The points of departure for Kuehn’s new canvases are photographs of staged scenarios enacted by herself and by her husband, the mathematician Ray Hoobler. Interested in sharp resolution in her patented images, she prints a whole range of exposures in order to harvest the desired visual details. In envisioning the curious format of Personal and XY, in which she presents figures under wraps, Kuehn challenged herself to convey identity without revealing specific physiognomy. She recalled the example of Yayoi Kusama, who applied leaves to her own and others’ bodies to obliterate the images. In Personal, she humorously shrouded herself with a dust cloth, as if she were an upholstered chair in an infrequently used living room. It’s the shoes that cue us that the ghostly model is not genderless. Kuehn’s playful depiction takes its place alongside such predecessors as Raphael Peale’s coy After the Bath, Magritte’s head-swaddled Lovers, and Wendell Castle’s trompe l’oeil tour de force, Ghost Clock.
In the companion piece XY, the obscuring drop cloth has a graph paper-like grid pattern, a covert reference to Hoobler’s vocation.

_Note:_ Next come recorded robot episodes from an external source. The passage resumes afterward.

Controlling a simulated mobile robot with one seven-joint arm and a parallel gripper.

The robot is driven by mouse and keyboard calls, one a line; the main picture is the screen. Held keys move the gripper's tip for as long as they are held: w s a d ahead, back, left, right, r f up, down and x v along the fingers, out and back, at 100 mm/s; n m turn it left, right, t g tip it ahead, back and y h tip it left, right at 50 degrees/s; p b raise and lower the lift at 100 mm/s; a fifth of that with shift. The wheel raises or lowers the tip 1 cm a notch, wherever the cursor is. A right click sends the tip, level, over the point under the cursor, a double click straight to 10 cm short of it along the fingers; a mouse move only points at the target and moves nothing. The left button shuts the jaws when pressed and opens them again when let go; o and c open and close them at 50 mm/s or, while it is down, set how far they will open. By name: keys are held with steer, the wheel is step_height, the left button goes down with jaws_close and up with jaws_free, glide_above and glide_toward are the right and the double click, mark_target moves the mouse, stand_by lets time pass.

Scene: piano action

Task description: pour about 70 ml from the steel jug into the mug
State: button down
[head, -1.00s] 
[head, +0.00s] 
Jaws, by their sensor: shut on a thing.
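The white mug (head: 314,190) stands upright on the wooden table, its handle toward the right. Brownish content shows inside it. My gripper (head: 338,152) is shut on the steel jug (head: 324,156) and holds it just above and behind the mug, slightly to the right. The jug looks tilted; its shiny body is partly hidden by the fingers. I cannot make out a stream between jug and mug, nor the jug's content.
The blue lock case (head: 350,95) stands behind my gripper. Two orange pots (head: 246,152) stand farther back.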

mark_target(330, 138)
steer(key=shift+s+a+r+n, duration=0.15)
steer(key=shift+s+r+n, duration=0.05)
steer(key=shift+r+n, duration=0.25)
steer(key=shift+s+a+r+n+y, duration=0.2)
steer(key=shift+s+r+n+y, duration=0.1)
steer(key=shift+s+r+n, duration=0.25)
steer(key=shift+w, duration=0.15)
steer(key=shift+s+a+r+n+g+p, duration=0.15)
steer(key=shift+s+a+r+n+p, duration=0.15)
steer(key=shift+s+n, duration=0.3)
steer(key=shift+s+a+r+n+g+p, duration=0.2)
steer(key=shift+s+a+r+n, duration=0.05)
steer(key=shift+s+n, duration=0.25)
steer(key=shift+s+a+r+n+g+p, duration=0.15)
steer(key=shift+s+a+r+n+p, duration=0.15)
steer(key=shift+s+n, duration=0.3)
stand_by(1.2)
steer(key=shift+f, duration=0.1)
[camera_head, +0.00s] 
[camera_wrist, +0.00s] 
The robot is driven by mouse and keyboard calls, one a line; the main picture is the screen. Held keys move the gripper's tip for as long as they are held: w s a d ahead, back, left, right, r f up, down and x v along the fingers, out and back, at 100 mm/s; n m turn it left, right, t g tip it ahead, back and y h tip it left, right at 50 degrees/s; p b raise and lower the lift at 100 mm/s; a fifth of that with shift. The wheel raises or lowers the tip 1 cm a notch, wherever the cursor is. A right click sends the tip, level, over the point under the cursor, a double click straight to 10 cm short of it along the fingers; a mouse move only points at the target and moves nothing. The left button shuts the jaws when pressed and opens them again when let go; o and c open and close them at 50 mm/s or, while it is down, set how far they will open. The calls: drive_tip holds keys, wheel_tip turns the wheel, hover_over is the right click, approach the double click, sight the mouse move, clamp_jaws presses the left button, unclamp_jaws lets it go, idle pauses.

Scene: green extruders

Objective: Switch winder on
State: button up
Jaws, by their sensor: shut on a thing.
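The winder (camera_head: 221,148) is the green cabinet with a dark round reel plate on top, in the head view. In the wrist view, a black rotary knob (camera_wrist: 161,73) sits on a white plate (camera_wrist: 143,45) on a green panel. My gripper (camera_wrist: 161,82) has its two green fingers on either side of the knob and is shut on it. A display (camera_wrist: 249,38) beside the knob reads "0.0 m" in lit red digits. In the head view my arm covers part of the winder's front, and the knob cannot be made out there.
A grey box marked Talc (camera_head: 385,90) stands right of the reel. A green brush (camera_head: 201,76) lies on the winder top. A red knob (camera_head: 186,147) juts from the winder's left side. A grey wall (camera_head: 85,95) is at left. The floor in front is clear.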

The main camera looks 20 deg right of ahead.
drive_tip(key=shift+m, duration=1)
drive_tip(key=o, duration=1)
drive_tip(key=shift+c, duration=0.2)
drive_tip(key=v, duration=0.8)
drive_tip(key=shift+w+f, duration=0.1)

She hides all personal information except the bottom of his trouser legs, his socks and shoes. The two paintings attest to Kuehn’s interest in using a two dimensional drape to define a three-dimensional form. The painting’s title XY is of course, the male chromosomal signature, and also alludes to Cartesian coordinates, the mathematical technique of pinpointing a position by referencing its distance from a central point. Math also provides the underpinnings for Covering Triangles, in which a kneeling figure is engrossed in laying a lawn. The odd, triangularly shaped pieces of sod allude to the visualization of abstract space in non-Euclidean geometry.
Frances Kuehn loves language almost as much as she loves the visual world. In several recent paintings she turns a fresh eye to the embodiment of well-worn phrases. In Thataway, we see the artist out on a limb, dressed in a chambray shirt the color of the sky, and a pair of earth-toned pants. Like the artist, we cannot see the distance to the ground nor the full height of the tree. As an exercise in painting, the canvas is as emergetoc as one by Jackson Pollock, with layer upon activated layer of patterned shadows. In Tabula Rasa, whose title implies both fresh start and literaly means scraped tablet, we see Kuehn and Hoobler at the start of their day. Wearing a yellow striped robe the color of a foolscap pad, he reads the daily paper. Her meal concluded, she literally and figuratively clears the lower section of a geometric painting that gives balance and weight to the composition. Kuehn found the configuration in one of Hoobles’s geometry books, offering in another subtle reference to his passion for mathematics. As did A.S. Byatt in her novel Possession, the artist had to envision and create a work of art within a work of art, using an uncharacteristic style of expression.
In Intrusion, Kuehn permits us to trespass into her work space as she maneuvers a vacuum hose, so absorbed in her housekeeping that she is unaware of our proximity. We immediately chuckle when we realize that we can see what she can not — an open door through which spills a mountain of soil and rubble. Woman’s work is never done, we tisk. Nor is the artist’s for that matter. Dressed in a pink shirt and blue jeans, she focuses on the task at hand, oblivious of the futility of her efforts. She can never eliminate the worldly intrusions that sully and influence the creative environment. The painting deepens in meaning when we learn that Kuehn painted Intrusion in the wake of the devastations of September 11. Rooted in the specifics of her own life, Kuehn’s new paintings address universal themes that touch all human experience.